I mean – it’s kind of an important question when you think about it.
After all – the medium you’ll be using not only determines the cost of
your promotion; it also is a major influence on the approach you’re
going to take in your sales copy!
So today, we’re going to remedy that – with a basic, plain-English
guide to selecting the media that will give your promotions the
greatest likelihood of success.
Or, alternatively titled …
Media Selection 101
Right off the bat, it helps to understand three all-important facts of life
about selecting the optimal medium for your promotion …
Fact #1:
There Ain’t No Such Thing as a Free Lunch.
If you plan
to rent a direct mail list, place an ad in a newspaper or magazine, buy
time on TV or radio, plaster your business all over a billboard – or
even buy space on the back of a matchbook – you might as well get
used to it: You’re going to have to unlimber your checkbook.
Think you can dodge the media cost bullet by building your business
on the Internet? … Maybe with affiliate programs, joint venture or
per-inquiry (PI) deals?
Good luck! These programs are important, but your affiliates and joint
venture partners – not you – get to decide if and when your ads run
and by extension, if and when you’ll become a success.
To produce the big numbers of new customers you’re looking for, you’ll
need to seize control of your own fortunes. And that means renting e-
mail lists, buying banners on websites, signing on for pay-per-click
campaigns -- and unless you personally have the time and knowledge
required, paying someone else to make sure the search engines can
find your site.
Fact #2:
Some Media Cost More Than Others.
The rates a
particular medium charges you are generally based on four things …
A. The number of people who will see your message: The
number of people who subscribe, read, view or listen to a particular
medium is often referred to as “impressions” or “eyeballs” – and the
more eyeballs you get, the more you pay.
The cost of a medium divided by eyeballs tells you how much you’re
paying to deliver your sales message to one prospect. Multiply that
number times one thousand and you get that medium’s “cost per
thousand” or “CPM.” CPM is the number that’s usually used to
compare the cost of various media.
A 30-second television spot in a local market might cost you as little as
$10/M. A red-hot direct mail list could cost you $150/M or more.
B. The size of your ad: In addition to the number of eyeballs you
get, you also pay for how much time or space your ad will consume.
Full-page ads cost more than little ones; 30-second commercials cost
less than 30-minute infomercials. Even in bulk mailings, basic postage
rates allow you up to three ounces of material. If you want to send
more, you’ll have to pay more.
C. The type of people who will see your message: As a general
rule …
Media that deliver your ad to the gray masses are the
cheapest on a CPM basis: Billboards, general-interest newspapers
and tabloids, local TV and radio channels, for example ...

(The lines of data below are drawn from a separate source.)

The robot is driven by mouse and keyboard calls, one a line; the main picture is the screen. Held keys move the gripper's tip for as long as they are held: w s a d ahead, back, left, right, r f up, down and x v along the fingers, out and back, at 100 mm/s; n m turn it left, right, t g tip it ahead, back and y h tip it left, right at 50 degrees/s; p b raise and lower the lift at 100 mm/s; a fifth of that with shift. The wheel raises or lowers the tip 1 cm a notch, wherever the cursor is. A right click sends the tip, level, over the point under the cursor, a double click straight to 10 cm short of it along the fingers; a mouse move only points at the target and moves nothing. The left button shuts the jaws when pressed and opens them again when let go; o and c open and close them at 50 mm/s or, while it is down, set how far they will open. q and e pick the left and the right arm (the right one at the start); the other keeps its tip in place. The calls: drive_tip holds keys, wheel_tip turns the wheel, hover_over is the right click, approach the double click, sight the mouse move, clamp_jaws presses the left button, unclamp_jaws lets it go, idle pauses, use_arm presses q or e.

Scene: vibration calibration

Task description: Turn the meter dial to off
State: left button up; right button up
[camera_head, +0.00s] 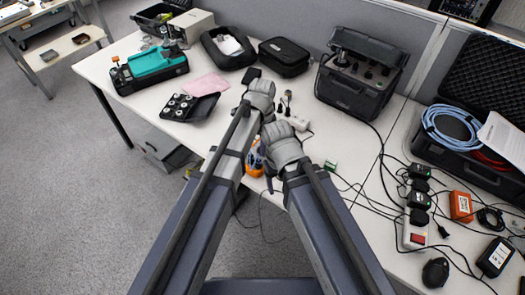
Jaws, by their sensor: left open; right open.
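An orange meter (254,164) lies near the table's front edge, mostly hidden between my two arms. Its dial cannot be made out. My left gripper (252,75) is open, beyond the meter toward the back of the table, close to the black case. My right gripper (268,181) is open, low and just right of the meter. Whether it touches the meter cannot be told.
A white table (222,125) holds a teal and black device (155,65), a black tray of round parts (188,107), black cases (284,55), and a large dark instrument box (355,85). Cables, a power strip (415,232) and adapters crowd the right side.

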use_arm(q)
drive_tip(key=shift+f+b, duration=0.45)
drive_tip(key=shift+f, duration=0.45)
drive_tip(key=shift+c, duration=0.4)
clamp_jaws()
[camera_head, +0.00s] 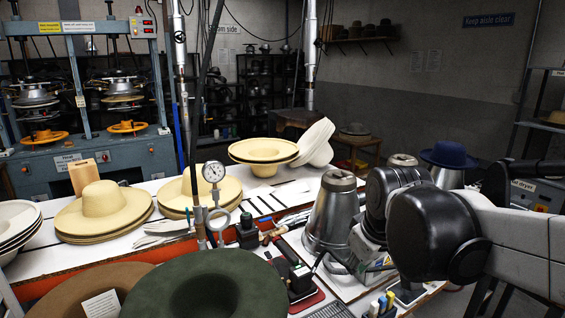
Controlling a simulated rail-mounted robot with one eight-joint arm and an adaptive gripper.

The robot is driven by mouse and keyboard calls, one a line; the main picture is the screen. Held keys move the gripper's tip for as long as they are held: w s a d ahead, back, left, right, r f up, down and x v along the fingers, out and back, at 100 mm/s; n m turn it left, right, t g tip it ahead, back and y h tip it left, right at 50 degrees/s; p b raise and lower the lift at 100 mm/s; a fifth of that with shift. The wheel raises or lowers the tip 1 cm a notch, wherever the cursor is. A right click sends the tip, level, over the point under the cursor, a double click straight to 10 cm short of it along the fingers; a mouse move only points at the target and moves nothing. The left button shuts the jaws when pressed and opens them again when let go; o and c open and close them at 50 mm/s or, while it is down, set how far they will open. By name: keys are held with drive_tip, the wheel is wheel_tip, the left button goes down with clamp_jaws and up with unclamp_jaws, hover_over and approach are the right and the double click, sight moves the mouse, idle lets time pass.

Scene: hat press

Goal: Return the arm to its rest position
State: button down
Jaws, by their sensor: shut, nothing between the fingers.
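My arm reaches in from the right edge as pale links and thick black joints. Its large black joint fills the lower right, and another dark rounded part sits just behind it. I cannot make out my gripper or its fingers. The arm's foreground joint covers part of the bench behind it. No hat is seen held by the arm.
Straw hats (104,203) and a green felt hat (243,284) lie on the left and front. A metal hat block (330,215) and a pressure gauge (213,171) stand up from the crowded bench. A navy hat (449,154) sits behind my arm. Presses (88,156) stand back left.

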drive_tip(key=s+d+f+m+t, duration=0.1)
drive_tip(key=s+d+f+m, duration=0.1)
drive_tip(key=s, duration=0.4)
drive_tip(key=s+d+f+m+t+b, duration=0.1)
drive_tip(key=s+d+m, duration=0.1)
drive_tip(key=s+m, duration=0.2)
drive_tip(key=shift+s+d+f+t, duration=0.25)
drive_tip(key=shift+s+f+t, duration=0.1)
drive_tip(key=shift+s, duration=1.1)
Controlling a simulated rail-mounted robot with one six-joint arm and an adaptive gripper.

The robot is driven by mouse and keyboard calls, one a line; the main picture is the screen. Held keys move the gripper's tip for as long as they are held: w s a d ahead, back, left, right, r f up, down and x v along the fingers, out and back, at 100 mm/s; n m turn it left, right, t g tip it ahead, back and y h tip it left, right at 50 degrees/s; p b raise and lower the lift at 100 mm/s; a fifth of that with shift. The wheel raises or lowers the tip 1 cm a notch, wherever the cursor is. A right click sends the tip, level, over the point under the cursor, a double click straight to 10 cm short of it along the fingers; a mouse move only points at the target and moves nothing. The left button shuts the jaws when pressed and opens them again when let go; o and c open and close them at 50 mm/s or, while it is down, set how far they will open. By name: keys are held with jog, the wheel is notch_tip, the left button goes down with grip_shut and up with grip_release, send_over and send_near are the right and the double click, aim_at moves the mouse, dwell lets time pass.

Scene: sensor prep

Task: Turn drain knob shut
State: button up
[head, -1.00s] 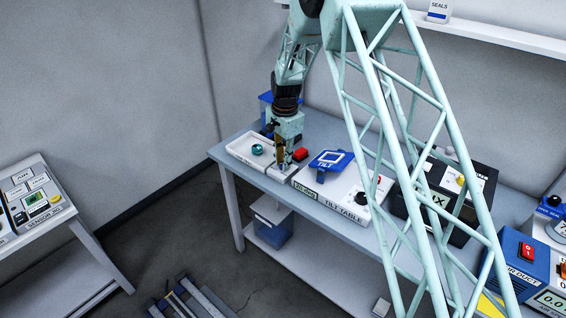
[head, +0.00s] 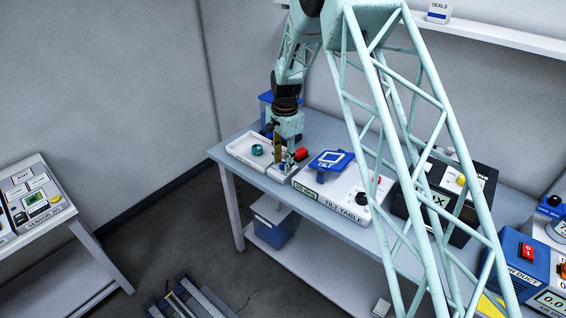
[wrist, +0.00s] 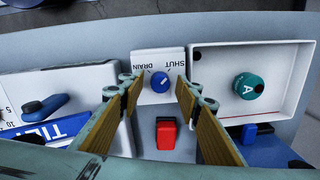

Media that deliver your ad to better-defined audiences cost a
little more: Special interest magazines, cable channels and websites,
for example ...
And the media that put your sales message only in front of
people who are most highly qualified to buy your product
charge out the wazzoo: Highly selected direct mail and e-mail lists
of folks who have bought your type of product through this kind of
medium in the recent past are at the top of the media cost pecking
order (and usually, well-worth it!).
Fact #3:
Some Media Produce Higher Response Rates Than
Others.
If you ever had the opportunity to run the exact same ad
copy on every medium available, you’d probably find that the
percentage of folks who respond to your ad will be up to 100 times
greater in some media than in others.
Same ad, same copy, same offer – massive response differential.
Why?
Well, for one thing, there’s the competition. If your sales message is
just one in a big newspaper or magazine or clustered with others on
TV or radio, not all readers will see or hear you – and therefore, the
media will probably cost you less.
On the other hand, if your sales message is delivered all by itself (as in
direct mail or e-mail blasts), your response rate could be up to 100
times higher – and the media cost will also be higher.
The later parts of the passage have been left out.